Shares fell in Europe and Asia on Wednesday as oil prices dipped after Saudi Arabia effectively ruled out output cuts by major producers, lifting investor appetite for low-risk assets such as the Japanese yen and gold.

Top-rated government bonds were also in demand as the prospect of persistently low oil prices, which have fallen some 70 per cent since mid-2014, raised concerns about weak global economic growth.

The yen, often sought by investors as a shelter when riskier assets are under pressure, hit an almost three-year high against the euro of 123.04 yen.

Sterling, however, plumbed a seven-year low around $1.3961 in Asian trading, on concern Britons might vote to leave the European Union in a June referendum. It last traded at $1.3976, down 0.3 per cent on the day and at 78.66 pence per euro .

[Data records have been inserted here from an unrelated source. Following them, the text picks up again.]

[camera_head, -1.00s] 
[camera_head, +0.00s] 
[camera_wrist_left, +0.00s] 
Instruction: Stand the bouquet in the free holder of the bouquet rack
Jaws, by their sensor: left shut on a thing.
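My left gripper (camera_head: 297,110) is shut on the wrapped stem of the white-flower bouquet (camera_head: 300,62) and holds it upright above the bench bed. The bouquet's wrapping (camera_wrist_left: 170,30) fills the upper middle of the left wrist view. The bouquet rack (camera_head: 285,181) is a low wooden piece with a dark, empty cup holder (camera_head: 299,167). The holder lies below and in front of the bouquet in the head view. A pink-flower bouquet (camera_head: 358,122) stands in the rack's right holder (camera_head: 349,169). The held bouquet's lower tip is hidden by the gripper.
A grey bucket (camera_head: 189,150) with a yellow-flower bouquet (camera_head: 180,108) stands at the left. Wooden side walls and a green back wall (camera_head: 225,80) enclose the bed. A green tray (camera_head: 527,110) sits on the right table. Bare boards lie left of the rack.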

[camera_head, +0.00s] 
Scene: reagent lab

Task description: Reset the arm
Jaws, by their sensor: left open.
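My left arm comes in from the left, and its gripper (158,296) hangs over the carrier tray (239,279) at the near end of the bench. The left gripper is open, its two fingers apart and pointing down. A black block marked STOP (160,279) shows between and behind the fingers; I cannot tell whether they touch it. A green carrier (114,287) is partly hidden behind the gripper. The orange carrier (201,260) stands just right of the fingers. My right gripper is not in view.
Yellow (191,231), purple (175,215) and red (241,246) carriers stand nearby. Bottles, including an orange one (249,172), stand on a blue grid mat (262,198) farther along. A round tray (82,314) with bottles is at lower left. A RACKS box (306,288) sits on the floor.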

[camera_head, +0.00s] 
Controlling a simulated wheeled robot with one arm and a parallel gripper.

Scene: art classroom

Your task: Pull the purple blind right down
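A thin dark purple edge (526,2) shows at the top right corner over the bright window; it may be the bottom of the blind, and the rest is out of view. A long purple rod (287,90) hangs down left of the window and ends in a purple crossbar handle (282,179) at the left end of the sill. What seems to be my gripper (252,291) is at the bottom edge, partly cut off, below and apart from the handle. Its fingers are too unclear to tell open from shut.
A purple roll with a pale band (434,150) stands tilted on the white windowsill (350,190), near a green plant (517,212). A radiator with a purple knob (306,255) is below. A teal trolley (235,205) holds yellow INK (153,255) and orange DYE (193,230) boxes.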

The pound has shed almost 3 per cent against the dollar this week after several senior members of Prime Minister David Cameron’s Conservative Party threw their support behind the campaign to leave the EU.

The euro fell 0.2 per cent to $1.0991.

“The euro is also getting dragged down a bit by the EU concerns, so if you’re looking for a safe haven you're probably less likely to choose the euro, more likely to choose the yen,’’ said Rabobank currency strategist Jane Foley.

The pan-European FTSEurofirst 300 share index fell 1.4 per cent, led lower by commodity-related stocks, which fell nearly 4 per cent. Britain’s FTSE 100 index lost 1 per cent.

MSCI’s broadest index of Asia-Pacific shares outside Japan fell 1.2 per cent, slipping further from Monday’s six-week high.

Tokyo’s Nikkei index closed down 0.9 per cent on the lower oil prices and a stronger yen. Chinese shares bucked the trend, with the CSI 300 index of the largest listed companies in Shanghai and Shenzhen closing up 0.7 per cent, led by industrial and infrastructure stocks.

Oil prices remained weak after Saudi Oil Minister Ali Al-Naimi told oil executives on Tuesday that markets should not view the agreement by four major oil producers to freeze output at January levels as a prelude to production cuts.

While Naimi said he was confident more countries would join the pact, Iran was seen as unlikely to agree to the output cap because it won’’'t allow the country to regain the market share it lost during sanctions.

Brent crude, the global benchmark, slid 50 cents, or 1.5 per cent to $32.77 a barrel.

“I suspect few people were expecting a deal to cut production so his comments are hardly a surprise. Yet, the latest development seems to suggest that for oil producers to get more united they will have to feel more pain,’’ said Ayako Sera, senior market economist at Sumitomo Mitsui Trust Bank.

Shale oil producers

The low oil price has raised concerns that some US shale oil producers could be forced into bankruptcy.

JPMorgan, the largest US bank by assets, had said on Tuesday it planned to increase provisions for expected losses on energy loans by $500 million.

The fall in stocks and oil pushed down yields on the lowest-risk government bonds. German 10-year yields fell 2.1 basis points to 0.16 percent and their US equivalents fell 2.6 bps to 1.72 per cent.

Copper fell, partly on worries over demand from top consumer China. It last traded down 0.9 per cent at $4,606 a tonne.

Gold, however, held on to most of Tuesday’s gains and was last at $1,225.56 per ounce.